I have a dataframe where some strings contains "" in front and end of the string.
Eg:
+-------------------------------+
|data |
+-------------------------------+
|"john belushi" |
|"john mnunjnj" |
|"nmnj tyhng" |
|"John b-e_lushi" |
|"john belushi's book" |
Expected output:
+-------------------------------+
|data |
+-------------------------------+
|john belushi |
|john mnunjnj |
|nmnj tyhng |
|John b-e_lushi |
|john belushi's book |
I am trying to remove only " double quotes from the string. Can some one tell me how can I remove this in Scala ?
Python provide ltrim and rtrim. Is there any thing equivalent to that in Scala ?

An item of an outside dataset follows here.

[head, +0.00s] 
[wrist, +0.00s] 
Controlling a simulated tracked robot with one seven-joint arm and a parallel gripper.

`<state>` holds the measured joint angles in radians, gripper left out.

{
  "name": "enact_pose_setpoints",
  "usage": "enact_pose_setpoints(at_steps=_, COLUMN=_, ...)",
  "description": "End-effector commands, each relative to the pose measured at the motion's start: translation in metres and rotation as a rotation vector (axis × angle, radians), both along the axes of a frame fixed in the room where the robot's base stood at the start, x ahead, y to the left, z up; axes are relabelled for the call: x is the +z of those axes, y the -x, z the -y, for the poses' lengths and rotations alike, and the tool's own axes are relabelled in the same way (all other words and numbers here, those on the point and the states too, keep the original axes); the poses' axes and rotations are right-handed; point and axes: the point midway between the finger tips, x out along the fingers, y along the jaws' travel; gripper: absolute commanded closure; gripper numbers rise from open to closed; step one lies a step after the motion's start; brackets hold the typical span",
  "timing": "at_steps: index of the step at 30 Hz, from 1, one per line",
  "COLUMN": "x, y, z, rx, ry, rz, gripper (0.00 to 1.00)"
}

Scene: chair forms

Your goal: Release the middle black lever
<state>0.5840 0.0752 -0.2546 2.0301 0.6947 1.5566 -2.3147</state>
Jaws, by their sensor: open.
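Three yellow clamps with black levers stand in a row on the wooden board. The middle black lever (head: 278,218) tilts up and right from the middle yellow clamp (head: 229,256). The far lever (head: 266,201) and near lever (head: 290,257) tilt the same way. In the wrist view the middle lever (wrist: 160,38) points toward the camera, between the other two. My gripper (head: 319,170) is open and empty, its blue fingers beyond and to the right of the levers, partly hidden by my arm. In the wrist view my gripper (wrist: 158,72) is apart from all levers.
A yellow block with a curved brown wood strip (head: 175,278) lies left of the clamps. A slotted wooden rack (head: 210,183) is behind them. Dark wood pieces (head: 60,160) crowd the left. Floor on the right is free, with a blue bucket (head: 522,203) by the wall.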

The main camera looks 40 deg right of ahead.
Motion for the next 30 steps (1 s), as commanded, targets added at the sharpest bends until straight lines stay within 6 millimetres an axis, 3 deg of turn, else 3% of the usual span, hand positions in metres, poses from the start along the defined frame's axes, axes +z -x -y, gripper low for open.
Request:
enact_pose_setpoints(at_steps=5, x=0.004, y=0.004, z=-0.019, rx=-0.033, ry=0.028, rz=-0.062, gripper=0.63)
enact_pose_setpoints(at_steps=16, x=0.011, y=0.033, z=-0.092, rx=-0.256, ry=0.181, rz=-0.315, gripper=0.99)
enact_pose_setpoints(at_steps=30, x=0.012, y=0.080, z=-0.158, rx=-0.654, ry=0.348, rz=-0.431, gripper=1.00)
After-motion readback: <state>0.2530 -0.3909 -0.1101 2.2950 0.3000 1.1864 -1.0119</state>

Use expr, substring and length functions and get the substring from 2
and length() - 2
val df_d = List("\"john belushi\"", "\"John b-e_lushi\"", "\"john belushi's book\"")
.toDF("data")
Input:
+---------------------+
|data |
+---------------------+
|"john belushi" |
|"John b-e_lushi" |
|"john belushi's book"|
+---------------------+
Using expr, substring and length functions:
import org.apache.spark.sql.functions.expr
df_d.withColumn("data", expr("substring(data, 2, length(data) - 2)"))
.show(false)
Output:
+-------------------+
|data |
+-------------------+
|john belushi |
|John b-e_lushi |
|john belushi's book|
+-------------------+